The Irish government has ramped up its hostility towards safer nicotine products by approving new legislation to further tighten restrictions on vapes and nicotine pouches. Though the announcement is confusingly worded, the bill threatens to ban vape flavors.
The Public Health (Tobacco Products and Nicotine Inhaling Products) (Amendment) Bill 2026 was approved by government ministers on March 3. “It will now be brought forward for enactment,” stated a March 4 press release.
Besides banning sales of products such as pouches to under-18s, the bill would ban advertising of vapes and pouches, ban point-of-sale displays in stores other than specialized vape shops, and “restrict colors and imagery” on devices and packaging, among other measures.

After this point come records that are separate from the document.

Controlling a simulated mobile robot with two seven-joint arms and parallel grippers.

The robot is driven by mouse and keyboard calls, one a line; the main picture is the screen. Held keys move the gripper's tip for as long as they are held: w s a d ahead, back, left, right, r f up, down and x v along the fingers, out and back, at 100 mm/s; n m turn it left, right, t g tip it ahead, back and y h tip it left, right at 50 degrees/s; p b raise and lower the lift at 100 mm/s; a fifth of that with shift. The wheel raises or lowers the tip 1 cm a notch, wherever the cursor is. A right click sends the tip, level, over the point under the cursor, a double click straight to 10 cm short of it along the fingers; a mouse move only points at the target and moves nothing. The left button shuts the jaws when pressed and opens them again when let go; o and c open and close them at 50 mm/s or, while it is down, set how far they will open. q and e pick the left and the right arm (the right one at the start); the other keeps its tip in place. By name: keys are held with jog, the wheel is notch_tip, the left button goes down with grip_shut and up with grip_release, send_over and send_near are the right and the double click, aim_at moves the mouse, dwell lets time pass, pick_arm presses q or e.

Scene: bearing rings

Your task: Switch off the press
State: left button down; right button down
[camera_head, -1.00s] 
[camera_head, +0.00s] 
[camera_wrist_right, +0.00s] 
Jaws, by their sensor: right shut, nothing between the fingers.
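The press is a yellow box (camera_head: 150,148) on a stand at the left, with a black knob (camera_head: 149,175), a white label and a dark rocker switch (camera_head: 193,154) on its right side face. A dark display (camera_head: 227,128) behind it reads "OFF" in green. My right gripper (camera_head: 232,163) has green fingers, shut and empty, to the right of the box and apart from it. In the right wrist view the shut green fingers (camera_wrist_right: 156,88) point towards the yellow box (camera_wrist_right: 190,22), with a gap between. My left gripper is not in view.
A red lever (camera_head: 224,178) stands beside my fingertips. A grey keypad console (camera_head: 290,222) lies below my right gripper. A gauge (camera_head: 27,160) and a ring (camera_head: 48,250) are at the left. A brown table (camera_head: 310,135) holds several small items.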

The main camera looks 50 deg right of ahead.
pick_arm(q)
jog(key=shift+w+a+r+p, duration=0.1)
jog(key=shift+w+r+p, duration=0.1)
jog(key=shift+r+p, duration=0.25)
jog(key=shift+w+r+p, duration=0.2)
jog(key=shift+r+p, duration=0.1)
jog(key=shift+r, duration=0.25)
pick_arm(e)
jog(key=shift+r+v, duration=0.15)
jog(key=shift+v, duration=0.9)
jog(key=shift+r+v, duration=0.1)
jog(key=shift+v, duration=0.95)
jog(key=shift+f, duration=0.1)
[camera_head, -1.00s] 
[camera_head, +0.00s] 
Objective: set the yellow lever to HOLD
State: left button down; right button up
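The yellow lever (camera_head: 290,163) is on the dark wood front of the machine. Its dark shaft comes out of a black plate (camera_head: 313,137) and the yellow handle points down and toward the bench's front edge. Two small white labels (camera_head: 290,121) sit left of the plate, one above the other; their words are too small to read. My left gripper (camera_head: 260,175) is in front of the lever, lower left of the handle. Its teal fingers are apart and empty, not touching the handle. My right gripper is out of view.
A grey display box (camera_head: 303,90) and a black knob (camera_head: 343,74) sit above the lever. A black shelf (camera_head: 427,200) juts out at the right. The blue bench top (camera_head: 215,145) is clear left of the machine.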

“I welcome the approval of Government to bring these important public health measures forward for enactment,” said Minister Murnane O’Connor. “We are dealing with an increasingly aggressive industry marketing attractively packaged addictive products that appeal to children. We are responding strongly with measures that will protect our young people against current and future threats.”
What remains unclear is the extent to which the bill would restrict vape flavors.
“The only thing that is clear is that they don’t know what they intend to do other than ban stuff.”
The government’s announcement simultaneously said it will, “Prohibit all flavor descriptors and language other than basic flavor names for nicotine inhaling products,” and that it will, “Limit flavors in nicotine inhaling products to tobacco with power to make changes by regulation.”
The second of those measures would appear to make the first redundant.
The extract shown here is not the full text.